The firm, for years a blue chip company, has now become the most frequently traded stock among private clients. There is now talk of BP putting its US business, the former Amoco and Arco companies which it bought in 1999, into Chapter 11 bankruptcy protection, which would then allow BP to be sold off piecemeal.

But the scale of the claims that BP faces—the cost of the cleanup, fines and compensation to those hurt by the disaster is escalating by the day—could also take its insurers down with it, unless criminal charges render at least some of BP’s insurance invalid.

BP has announced that it is withholding this quarter’s dividend, worth about $2.62 billion or $10.5 billion a year. This is many times more than the company has spent so far on cleaning up the greatest environmental disaster in US history. While the oil company initially made the offer to ward off criticism from President Barack Obama as part of a public relations exercise, it is now staring bankruptcy in the face.

Last week Obama demanded BP pay the wages of rig workers laid off by other firms because of the six-month moratorium on deepwater drilling in the Gulf. On Wednesday, BP agreed to deposit up to $20 billion—a sum equivalent to just two years’ dividends—into an escrow account to meet the rising cleanup and compensation costs. Obama also told the company to come up with new plans to capture more of the oil from the leaking well.

Obama’s purpose in upping the pressure on BP is to reach some sort of agreement that the administration hopes will curb growing popular outrage over the disaster while preserving the longer-term interests of BP and the oil industry as a whole.

BP also faces at least $14 billion in fines, $4,300 for each barrel of oil spilt, as the estimates of the daily amount of oil leaking and the time it will take BP to plug the leak rise. But even this underestimates the scale of the fines, based as it is on a daily leakage of 30,000 barrels a day. US government-sponsored scientists have now put an upper figure at 60,000 barrels a day, and this could still rise.

The City and the media were appalled at this turn of events, which they saw as a major threat to the financial elite. Nothing and no one must interfere with the divine right to dividends, not even for a few months.

The response was rabid nationalism, jingoism and anti-US rhetoric. There were cries that Obama had singled out BP rather than US subcontractors such as Halliburton for criticism, and demands that Prime Minister David Cameron defend the British company from US attacks, including US threats to prosecute the company and remove the statutory cap on BP’s liability.

Norman Tebbit, a cabinet minister under Margaret Thatcher, lambasted Obama in the Daily Telegraph for being “despicable” and “xenophobic”. This was a reference to Obama “harping on” about “British Petroleum”, BP’s former name.

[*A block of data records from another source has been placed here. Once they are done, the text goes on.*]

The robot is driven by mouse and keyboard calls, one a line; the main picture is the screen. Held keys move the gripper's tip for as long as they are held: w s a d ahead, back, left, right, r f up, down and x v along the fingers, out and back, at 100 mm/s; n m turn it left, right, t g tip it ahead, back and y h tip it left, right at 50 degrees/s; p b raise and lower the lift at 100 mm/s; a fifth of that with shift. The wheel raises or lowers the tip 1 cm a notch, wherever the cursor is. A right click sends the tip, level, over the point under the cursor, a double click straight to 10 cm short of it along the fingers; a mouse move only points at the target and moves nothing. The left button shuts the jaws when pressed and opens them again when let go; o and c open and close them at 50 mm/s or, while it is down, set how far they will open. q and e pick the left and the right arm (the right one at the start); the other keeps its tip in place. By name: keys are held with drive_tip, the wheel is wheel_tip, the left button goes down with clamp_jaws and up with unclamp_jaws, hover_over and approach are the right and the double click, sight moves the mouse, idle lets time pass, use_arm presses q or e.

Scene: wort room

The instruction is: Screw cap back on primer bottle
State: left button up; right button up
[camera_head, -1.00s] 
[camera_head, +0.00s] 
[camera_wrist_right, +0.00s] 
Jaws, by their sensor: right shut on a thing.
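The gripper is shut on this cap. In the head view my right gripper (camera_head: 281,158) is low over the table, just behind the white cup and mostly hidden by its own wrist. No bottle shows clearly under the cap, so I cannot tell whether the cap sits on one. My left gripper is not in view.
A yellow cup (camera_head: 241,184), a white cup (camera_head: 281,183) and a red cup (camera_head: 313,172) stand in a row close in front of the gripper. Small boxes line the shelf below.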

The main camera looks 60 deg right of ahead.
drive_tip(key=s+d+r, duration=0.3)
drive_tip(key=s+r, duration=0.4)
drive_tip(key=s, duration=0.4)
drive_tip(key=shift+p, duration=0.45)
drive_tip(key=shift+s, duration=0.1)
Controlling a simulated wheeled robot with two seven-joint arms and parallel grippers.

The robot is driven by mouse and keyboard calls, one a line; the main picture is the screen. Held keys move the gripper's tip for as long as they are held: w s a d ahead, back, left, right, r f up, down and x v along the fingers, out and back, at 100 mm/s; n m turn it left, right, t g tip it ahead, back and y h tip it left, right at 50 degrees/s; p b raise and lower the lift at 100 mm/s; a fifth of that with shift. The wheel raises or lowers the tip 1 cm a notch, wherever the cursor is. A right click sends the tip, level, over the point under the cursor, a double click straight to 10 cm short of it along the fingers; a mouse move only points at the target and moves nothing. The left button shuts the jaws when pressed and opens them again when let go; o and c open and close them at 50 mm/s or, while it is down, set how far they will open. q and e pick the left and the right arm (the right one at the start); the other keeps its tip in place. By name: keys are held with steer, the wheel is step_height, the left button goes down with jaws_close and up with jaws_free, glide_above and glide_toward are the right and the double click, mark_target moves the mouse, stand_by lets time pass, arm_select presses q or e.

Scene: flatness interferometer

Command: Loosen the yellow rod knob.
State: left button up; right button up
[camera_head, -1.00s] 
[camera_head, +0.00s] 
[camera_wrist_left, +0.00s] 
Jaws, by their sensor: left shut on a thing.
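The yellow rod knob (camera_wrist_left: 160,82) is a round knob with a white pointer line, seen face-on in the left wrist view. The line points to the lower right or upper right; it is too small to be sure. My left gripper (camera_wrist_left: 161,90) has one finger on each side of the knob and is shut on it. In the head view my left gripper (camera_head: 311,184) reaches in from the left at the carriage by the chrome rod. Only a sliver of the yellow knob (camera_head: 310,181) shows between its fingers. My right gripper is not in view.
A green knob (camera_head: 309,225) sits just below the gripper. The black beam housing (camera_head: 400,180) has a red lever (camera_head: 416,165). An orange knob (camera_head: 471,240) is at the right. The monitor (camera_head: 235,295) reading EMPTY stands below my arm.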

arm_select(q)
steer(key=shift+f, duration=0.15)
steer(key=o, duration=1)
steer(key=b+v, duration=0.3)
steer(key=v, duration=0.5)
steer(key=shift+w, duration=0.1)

Boris Johnson, the Conservative Mayor of London, ranted about “the anti-British rhetoric that seems to be permeating from America” and said this might damage UK interests.

The Daily Telegraph, in an article headlined “Obama’s boot on the throat of British pensioners”, highlighted the impact of the fall of BP’s share price on the London Stock Market and on pension funds, which have invested heavily in BP.

The Telegraph editorialised, “BP’s shareholders, many of whom invested in the company after being let down by the banks, have every right to feel angry at the prospect of losing their dividend”. This was, it said, grossly unfair, since Transocean, the Swiss-based company, part owned by BP, which owns the Deepwater Horizon rig that caused the explosion, would be paying out a $1 billion dividend.

A Financial Times editorial chastised the entire administration, from Obama down. It complained about the “vituperative statements” emanating from the White House, such as Obama’s statement that he wanted to know “whose ass to kick” and the White House’s “ratcheting up of the pressure” on BP.

The British government has traditionally had a very close relationship with BP. Labour Prime Minister Tony Blair’s former personal assistant, Anji Hunter, quit Downing Street in 2001 to work for six years as director of communications for BP. Last year, after lobbying by the company, Labour ministers supported the release of Abdel-baset al-Megrahi, the man convicted of the Lockerbie bombing, as a sweetener to clinch a £500 million oil deal with Libya.

This has continued with the Conservative government. David Cameron and the Chancellor of the Exchequer George Osborne intervened to squash any notion that they were hanging BP out to dry. Both spoke to Carl-Henric Svanberg, BP’s chairman, urging him to find a “constructive solution” to the crisis.

Cameron said, “We need to be clear that BP needs to do everything it can to deal with the situation and the UK government stands ready to help” (emphasis added).

He did not, however, say what the government would do other than plead BP’s case with Obama before a visit to Washington next month. Obama, for his part, told Cameron that he did not intend to “undermine” the stock market value of BP.